It's All Over Folks...The End of Publishing As We Know It

Entertaining video prepared by the UK branch of Dorling Kindersley Books. Originally meant solely for a DK sales conference, the video was such a hit internally that it is now being shared externally. ...


So what was the message? If something can be said forward and backward and it is the same it must be true?

...if you didn't see that, then the message is lost on you.

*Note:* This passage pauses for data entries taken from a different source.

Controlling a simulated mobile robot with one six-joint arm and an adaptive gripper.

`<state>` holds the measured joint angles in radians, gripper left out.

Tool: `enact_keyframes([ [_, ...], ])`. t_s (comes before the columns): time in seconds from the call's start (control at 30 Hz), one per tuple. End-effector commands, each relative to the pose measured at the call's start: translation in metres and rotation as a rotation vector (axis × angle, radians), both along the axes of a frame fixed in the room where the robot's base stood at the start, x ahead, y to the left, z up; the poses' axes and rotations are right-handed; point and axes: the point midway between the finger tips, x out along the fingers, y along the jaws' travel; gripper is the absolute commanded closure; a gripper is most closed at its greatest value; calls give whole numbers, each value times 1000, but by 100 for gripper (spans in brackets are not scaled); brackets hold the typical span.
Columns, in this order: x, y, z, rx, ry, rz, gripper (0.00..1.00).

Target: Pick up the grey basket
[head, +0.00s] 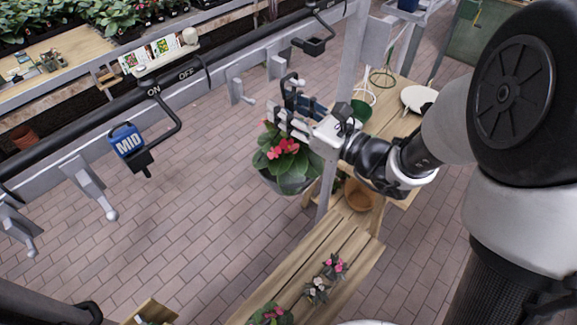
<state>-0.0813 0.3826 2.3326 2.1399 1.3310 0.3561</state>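The grey basket (288,184) is a round bowl holding a leafy green plant with red flowers. It is near the middle of the head view, beside a grey post and above the brick floor. My gripper (287,108) is just above the plant, reaching in from the right. Its fingers point left. I cannot tell whether they are around any part of the basket or its hanger, or whether they touch the plant. The leaves hide most of the basket's rim.
A wooden bench (318,262) with small flowering pots stands below. A wooden table (395,100) with a white round plate (419,99) is behind my arm. A terracotta pot (360,194) sits below my wrist. A rail with hooks (88,190) crosses the left. Brick floor (170,225) is open at left.

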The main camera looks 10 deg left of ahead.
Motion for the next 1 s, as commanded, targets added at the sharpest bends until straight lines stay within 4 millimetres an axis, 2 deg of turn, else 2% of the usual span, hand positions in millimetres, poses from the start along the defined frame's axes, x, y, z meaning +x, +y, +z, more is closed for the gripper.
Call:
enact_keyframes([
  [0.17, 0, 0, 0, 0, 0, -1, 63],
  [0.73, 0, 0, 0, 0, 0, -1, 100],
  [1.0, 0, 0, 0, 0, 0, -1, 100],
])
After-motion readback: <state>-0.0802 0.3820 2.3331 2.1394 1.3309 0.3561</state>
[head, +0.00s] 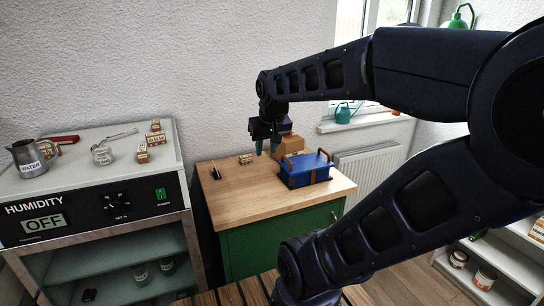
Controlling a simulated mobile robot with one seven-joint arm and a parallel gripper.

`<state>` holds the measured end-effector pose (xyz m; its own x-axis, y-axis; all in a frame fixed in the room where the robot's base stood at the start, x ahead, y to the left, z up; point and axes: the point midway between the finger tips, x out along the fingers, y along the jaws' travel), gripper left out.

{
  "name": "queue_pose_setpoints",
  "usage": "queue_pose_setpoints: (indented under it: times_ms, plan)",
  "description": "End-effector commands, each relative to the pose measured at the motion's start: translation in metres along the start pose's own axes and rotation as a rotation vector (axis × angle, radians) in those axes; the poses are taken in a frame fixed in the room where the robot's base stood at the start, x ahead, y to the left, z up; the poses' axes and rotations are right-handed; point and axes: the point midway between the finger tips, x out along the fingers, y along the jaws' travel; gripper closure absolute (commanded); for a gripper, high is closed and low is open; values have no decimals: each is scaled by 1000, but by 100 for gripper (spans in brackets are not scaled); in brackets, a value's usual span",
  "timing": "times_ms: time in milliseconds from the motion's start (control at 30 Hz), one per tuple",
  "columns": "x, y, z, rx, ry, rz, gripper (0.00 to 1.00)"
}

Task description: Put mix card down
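My gripper (267,150) is above the wooden top of the green cabinet (232,205), in front of the white wall. Its two teal fingertips point down and stand apart, and I see nothing between them. I cannot make out a mix card for certain. A small dark upright thing (216,173) stands at the left of the wooden top, too small to identify. A small pale wooden piece (246,159) with dark marks lies near the back edge, left of the gripper.
The front left of the top is clear. A humidity cabinet (110,200) at left carries a metal water jug (27,158) and several wooden pieces.

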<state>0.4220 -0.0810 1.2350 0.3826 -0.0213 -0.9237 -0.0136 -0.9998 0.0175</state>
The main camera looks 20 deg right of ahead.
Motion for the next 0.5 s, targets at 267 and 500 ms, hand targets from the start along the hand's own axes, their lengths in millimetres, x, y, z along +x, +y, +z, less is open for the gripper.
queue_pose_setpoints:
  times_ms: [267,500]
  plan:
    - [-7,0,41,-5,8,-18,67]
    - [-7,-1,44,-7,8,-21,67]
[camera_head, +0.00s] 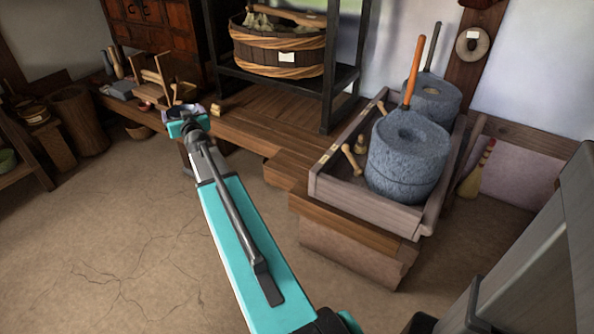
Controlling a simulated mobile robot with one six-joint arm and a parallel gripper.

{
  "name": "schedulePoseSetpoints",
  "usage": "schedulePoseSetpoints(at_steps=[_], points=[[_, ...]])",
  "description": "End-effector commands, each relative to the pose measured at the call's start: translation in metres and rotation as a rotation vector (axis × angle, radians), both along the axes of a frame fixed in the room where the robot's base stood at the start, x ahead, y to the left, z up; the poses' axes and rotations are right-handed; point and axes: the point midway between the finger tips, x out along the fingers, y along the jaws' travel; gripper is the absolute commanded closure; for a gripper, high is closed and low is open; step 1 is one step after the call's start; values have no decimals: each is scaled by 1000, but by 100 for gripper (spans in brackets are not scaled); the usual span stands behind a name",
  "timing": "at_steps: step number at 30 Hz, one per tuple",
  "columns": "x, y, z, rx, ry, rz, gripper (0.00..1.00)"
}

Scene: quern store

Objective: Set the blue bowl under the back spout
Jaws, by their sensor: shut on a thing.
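My gripper (187,124) is at the far end of my arm, near the wooden ledge on the left. It is shut on a dark bluish, bowl-like round thing (183,110), apparently the blue bowl; its fingertips are mostly hidden. Two grey stone querns stand in a wooden trough (327,188) on the right, well away from my gripper. The front quern (405,158) has an orange handle; the back quern (433,98) has a dark handle. A short wooden piece (352,160) beside the front quern and another (382,108) beside the back quern may be spouts.
A black rack (327,112) holding a rope-bound tub (275,50) stands on the ledge between gripper and trough. A small yellow block (217,109) lies near my gripper. A broom (478,172) leans at right.

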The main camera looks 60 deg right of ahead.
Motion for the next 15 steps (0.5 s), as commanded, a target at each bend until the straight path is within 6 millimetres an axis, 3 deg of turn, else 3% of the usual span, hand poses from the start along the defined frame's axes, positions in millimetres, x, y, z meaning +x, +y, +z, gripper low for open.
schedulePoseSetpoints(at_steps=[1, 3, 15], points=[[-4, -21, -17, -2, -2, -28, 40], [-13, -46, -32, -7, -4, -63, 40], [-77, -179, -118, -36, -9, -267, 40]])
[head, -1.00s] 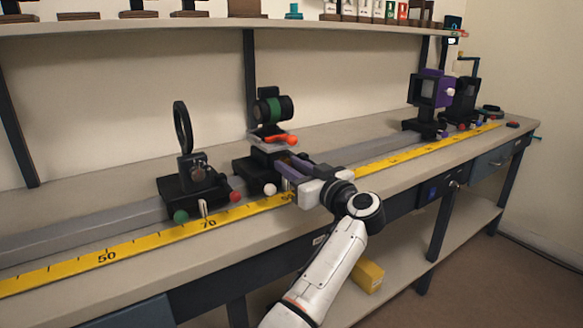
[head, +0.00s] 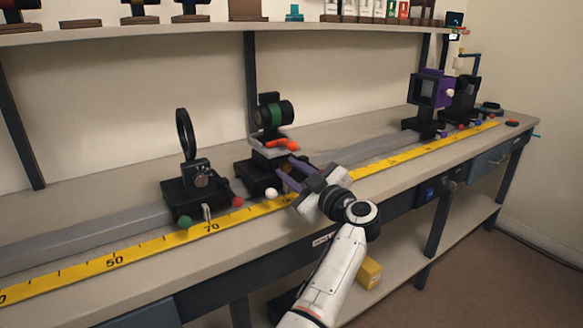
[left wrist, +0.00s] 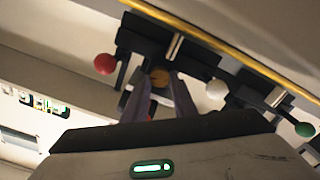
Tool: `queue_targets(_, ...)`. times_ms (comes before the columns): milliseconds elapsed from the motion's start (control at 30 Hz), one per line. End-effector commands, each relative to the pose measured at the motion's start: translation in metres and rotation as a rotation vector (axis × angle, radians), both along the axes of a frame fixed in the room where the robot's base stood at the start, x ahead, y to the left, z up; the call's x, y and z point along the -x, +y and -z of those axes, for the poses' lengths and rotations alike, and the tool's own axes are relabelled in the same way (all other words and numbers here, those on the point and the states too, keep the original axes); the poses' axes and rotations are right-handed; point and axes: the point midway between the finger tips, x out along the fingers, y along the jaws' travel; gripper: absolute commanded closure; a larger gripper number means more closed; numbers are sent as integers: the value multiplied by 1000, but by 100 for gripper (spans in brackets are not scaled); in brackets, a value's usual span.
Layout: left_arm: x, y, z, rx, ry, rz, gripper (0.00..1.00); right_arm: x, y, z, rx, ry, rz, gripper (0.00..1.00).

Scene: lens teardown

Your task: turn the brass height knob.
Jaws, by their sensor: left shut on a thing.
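The brass knob (left wrist: 160,77) shows as a small gold disc between the finger tips in the left wrist view. It sits on the front of a black carriage (head: 252,178), under a lens mount with a green-banded barrel (head: 273,114). My left gripper (head: 288,177) reaches in from the front of the bench, its purple fingers on either side of the knob. In the left wrist view the left gripper (left wrist: 159,98) is shut on the knob. In the head view the fingers hide the knob. My right gripper is not in view.
An orange lever (head: 281,144) lies just above the fingers. A white ball knob (head: 271,193) sits just left of them. Another carriage with a round lens (head: 185,134) stands left on the grey rail. A yellow scale (head: 150,247) runs along the front. Purple-framed mounts (head: 432,90) stand far right.

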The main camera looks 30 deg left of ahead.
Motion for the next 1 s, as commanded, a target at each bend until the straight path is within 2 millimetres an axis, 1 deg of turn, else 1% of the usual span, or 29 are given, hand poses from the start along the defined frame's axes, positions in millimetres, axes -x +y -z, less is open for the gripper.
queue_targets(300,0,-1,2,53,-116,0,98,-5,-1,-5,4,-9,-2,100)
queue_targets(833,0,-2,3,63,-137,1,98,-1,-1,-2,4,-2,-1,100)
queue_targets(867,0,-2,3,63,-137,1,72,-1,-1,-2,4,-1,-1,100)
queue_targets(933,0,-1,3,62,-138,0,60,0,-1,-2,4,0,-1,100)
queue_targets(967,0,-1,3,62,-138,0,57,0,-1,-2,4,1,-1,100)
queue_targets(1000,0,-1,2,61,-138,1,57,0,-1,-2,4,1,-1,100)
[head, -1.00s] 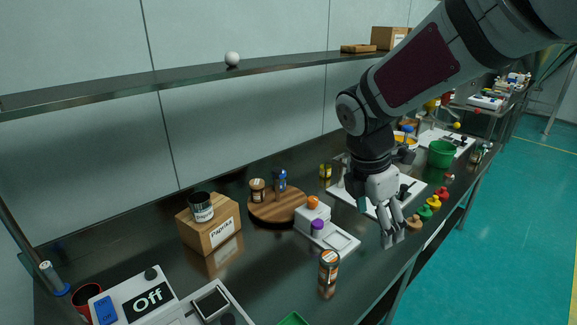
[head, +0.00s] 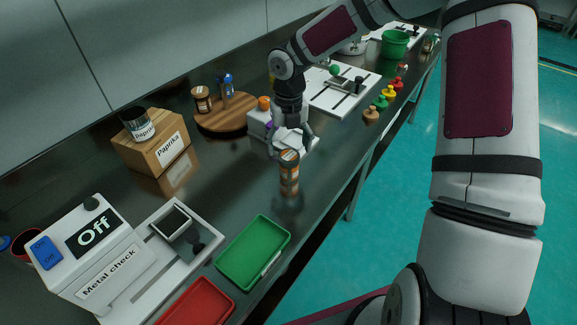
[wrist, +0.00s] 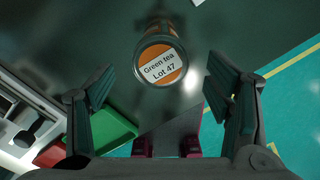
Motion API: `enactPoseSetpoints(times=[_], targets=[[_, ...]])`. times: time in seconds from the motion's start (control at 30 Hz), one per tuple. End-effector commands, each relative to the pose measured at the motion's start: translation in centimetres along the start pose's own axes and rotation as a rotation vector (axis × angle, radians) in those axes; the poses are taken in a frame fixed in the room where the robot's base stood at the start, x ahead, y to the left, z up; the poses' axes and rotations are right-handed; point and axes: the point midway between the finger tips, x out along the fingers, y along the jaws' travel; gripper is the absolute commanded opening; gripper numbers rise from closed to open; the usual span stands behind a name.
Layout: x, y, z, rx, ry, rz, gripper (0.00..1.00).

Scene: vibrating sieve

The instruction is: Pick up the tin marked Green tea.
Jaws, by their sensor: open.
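The tin marked Green tea (head: 289,175) stands upright on the dark steel bench, an orange-brown tin with a pale band. In the wrist view its round lid (wrist: 162,65) faces me, and the label reads "Green tea Lot 47". My gripper (head: 290,143) points down at the tin's top, its fingers apart. In the wrist view my open gripper (wrist: 155,78) has one finger on each side of the lid, with clear gaps. The tin is not held.
A white device (head: 262,124) stands just behind the tin. A green tray (head: 254,252), a red tray (head: 200,303) and the Metal check machine (head: 105,263) lie to the front left. A Paprika box (head: 150,150) is at left. The bench's front edge is close on the right.

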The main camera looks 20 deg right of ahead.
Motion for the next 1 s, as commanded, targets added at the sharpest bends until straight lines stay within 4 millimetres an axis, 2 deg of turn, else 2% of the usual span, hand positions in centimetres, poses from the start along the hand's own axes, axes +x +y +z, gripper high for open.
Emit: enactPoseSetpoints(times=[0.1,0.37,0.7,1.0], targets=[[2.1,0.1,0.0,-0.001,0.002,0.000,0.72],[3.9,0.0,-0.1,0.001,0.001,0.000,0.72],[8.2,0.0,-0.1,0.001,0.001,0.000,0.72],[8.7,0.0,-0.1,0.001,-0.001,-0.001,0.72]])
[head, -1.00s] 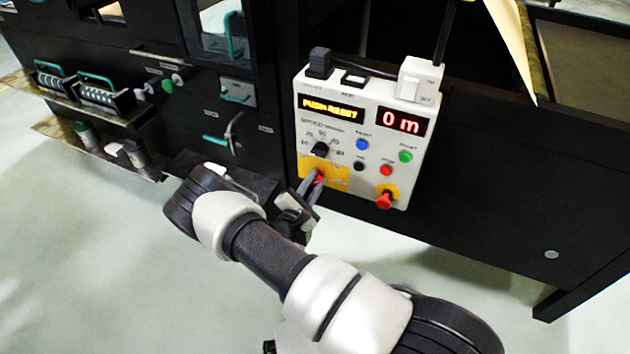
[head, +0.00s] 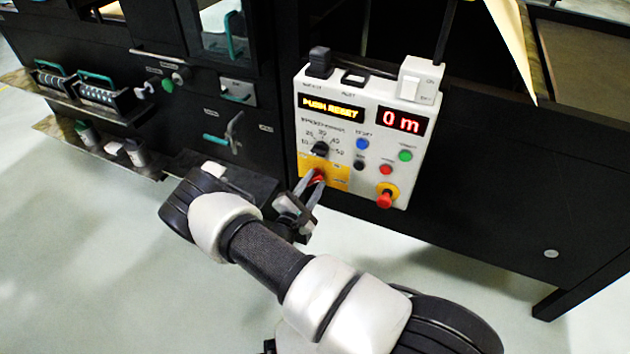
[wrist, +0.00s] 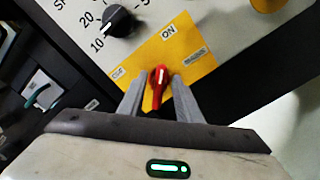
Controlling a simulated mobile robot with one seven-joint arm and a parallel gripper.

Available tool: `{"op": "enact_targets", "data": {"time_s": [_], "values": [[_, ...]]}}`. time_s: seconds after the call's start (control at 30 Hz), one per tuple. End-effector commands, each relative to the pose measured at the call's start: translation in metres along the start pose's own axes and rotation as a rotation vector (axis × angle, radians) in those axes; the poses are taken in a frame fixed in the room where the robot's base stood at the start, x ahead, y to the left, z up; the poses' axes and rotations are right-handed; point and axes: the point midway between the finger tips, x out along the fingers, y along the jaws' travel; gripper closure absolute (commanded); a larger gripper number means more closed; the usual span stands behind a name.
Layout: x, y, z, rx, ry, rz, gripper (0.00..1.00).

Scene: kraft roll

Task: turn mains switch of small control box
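The small control box (head: 338,124) is a pale panel on the dark machine, with a lit "PUSH RESET" display and a red "0 m" display. Its mains switch (wrist: 158,84) is a red knob with a white line, on a yellow plate (wrist: 190,62) marked ON at the top. The knob's line points roughly up in the wrist view. My gripper (wrist: 157,88) is open, with one grey finger on each side of the red knob. Whether either finger touches the knob I cannot tell. In the head view the fingers partly cover the red knob (head: 318,177).
A black speed dial (wrist: 120,22) sits close above the yellow plate. A red emergency button (head: 385,198) sticks out at the box's lower right. Blue, green, black and red buttons lie between. Shelves with counters (head: 100,92) are at left; the floor below is clear.

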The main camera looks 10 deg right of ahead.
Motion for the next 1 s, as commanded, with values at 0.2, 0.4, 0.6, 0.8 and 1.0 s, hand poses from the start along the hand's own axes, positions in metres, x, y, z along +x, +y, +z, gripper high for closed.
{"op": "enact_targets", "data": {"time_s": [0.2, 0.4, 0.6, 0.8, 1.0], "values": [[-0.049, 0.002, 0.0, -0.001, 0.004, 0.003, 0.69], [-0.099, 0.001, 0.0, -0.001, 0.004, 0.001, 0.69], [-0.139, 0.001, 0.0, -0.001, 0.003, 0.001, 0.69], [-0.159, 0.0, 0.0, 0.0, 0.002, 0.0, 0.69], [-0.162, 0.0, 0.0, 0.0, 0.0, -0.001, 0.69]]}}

It is different when viewed forward or backwards but there is no real information or insight there. This is getting passed around publishing houses because it is reassuring to hear that you are not going to die. But just because the words "you are not going to die" and put into a cute video does not mean it is not going to happen

Did television or cinema put an end to plays? Did recordings mean the end of live concerts? Did books mean the end of the spoken word?
Yes, we have new formats. People will use them when it makes sense to use them. But we all know many situations where the fabulously portable, attractive, and mostly affordable format of the printed page ROCKS!
Sometimes I wonder just who is so obsessed with trends -- the young or simply the harried, careless writers who still call themselves journalists.

Since I've been touting "And Not Or" for *way* too many years now, I obviously agree--but I've also seen the realities:

1. Gurus and hotshot high-fee keynote speakers make Big Pronouncements, and that usually means deathwatches--declaring X dead because Y comes along. You don't get to be a Guru by recognizing and applauding "and thinking."

2. Journalists love conflict...because readers seem to do so. "Ebooks may expand the set of reaching choices" is ho-hum; "Ebooks will KILL print books" is exciting.

3. There are those--aided by gurus, to be sure--who have adopted as articles of faith the concept that Digital Is Always Better and Digital Always Win. It's always hard to argue with faith.